WHAT THE TASK REQUIRES:
Retype the tail of the data exactly, starting at the line containing "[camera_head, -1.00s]" and stopping at the last line.

GIVEN DATA:
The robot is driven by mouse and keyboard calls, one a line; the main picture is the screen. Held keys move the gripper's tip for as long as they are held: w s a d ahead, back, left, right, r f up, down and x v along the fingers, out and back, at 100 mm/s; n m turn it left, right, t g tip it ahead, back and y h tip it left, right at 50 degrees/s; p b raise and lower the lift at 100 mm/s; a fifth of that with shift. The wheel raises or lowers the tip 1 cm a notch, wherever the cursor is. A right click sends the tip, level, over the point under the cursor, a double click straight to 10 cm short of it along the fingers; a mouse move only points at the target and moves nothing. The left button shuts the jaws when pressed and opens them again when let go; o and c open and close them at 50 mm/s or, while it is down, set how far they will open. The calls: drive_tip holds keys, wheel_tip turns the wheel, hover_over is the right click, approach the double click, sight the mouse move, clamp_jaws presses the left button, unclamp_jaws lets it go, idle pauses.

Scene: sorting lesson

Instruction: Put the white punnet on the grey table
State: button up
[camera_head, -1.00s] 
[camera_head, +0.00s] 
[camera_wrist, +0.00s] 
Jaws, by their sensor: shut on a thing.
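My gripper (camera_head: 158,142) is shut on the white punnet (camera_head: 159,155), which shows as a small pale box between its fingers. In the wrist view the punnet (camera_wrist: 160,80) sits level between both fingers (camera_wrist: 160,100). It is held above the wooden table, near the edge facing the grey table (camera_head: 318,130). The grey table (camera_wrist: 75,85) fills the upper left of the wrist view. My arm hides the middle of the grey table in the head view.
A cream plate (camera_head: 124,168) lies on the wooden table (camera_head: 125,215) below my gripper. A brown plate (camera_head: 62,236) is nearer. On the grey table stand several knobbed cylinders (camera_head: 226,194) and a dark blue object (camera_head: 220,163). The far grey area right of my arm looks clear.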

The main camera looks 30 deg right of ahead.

FINISHED TASK:
[camera_head, -1.00s] 
[camera_head, +0.00s] 
[camera_wrist, +0.00s] 
Jaws, by their sensor: shut on a thing.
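My gripper (camera_head: 158,142) is shut on the white punnet (camera_head: 159,155), which shows as a small pale box between its fingers. In the wrist view the punnet (camera_wrist: 160,80) sits level between both fingers (camera_wrist: 160,100). It is held above the wooden table, near the edge facing the grey table (camera_head: 318,130). The grey table (camera_wrist: 75,85) fills the upper left of the wrist view. My arm hides the middle of the grey table in the head view.
A cream plate (camera_head: 124,168) lies on the wooden table (camera_head: 125,215) below my gripper. A brown plate (camera_head: 62,236) is nearer. On the grey table stand several knobbed cylinders (camera_head: 226,194) and a dark blue object (camera_head: 220,163). The far grey area right of my arm looks clear.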

The main camera looks 30 deg right of ahead.

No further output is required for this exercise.